What this task involves: Pictures do not belong in your copy. Repeat all the other data exactly.

※ ※ ※

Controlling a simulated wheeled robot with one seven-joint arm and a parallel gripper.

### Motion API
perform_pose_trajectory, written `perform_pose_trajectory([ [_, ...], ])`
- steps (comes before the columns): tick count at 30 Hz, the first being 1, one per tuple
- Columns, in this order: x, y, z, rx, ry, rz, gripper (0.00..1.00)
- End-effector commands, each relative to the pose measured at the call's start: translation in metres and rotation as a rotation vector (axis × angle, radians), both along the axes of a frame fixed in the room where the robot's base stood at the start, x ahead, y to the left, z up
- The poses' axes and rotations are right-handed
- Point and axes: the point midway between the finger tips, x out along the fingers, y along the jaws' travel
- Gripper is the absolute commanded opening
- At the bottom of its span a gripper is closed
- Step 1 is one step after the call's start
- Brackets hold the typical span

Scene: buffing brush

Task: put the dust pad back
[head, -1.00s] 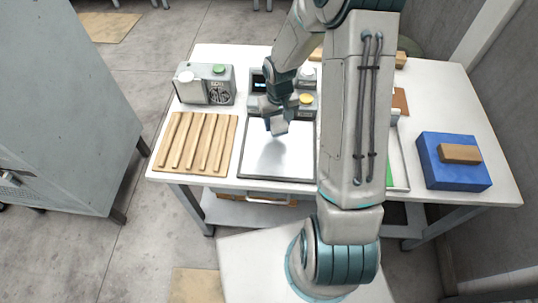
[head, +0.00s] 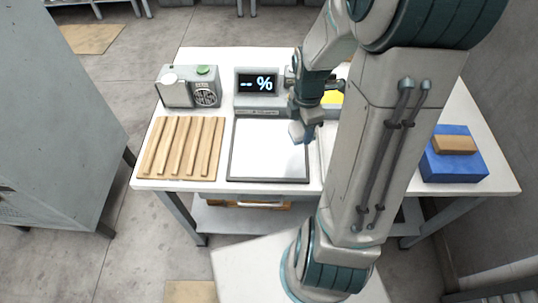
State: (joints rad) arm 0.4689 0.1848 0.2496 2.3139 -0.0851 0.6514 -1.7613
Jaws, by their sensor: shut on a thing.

※ ※ ※

Written answer:
Controlling a simulated wheeled robot with one seven-joint arm and a parallel gripper.

### Motion API
perform_pose_trajectory, written `perform_pose_trajectory([ [_, ...], ])`
- steps (comes before the columns): tick count at 30 Hz, the first being 1, one per tuple
- Columns, in this order: x, y, z, rx, ry, rz, gripper (0.00..1.00)
- End-effector commands, each relative to the pose measured at the call's start: translation in metres and rotation as a rotation vector (axis × angle, radians), both along the axes of a frame fixed in the room where the robot's base stood at the start, x ahead, y to the left, z up
- The poses' axes and rotations are right-handed
- Point and axes: the point midway between the finger tips, x out along the fingers, y along the jaws' travel
- Gripper is the absolute commanded opening
- At the bottom of its span a gripper is closed
- Step 1 is one step after the call's start
- Brackets hold the typical span

Scene: buffing brush

Task: put the dust pad back
[head, -1.00s] 
[head, +0.00s] 
State: (joints rad) arm 0.4689 0.1848 0.2496 2.3139 -0.0851 0.6514 -1.7613
Jaws, by their sensor: shut on a thing.

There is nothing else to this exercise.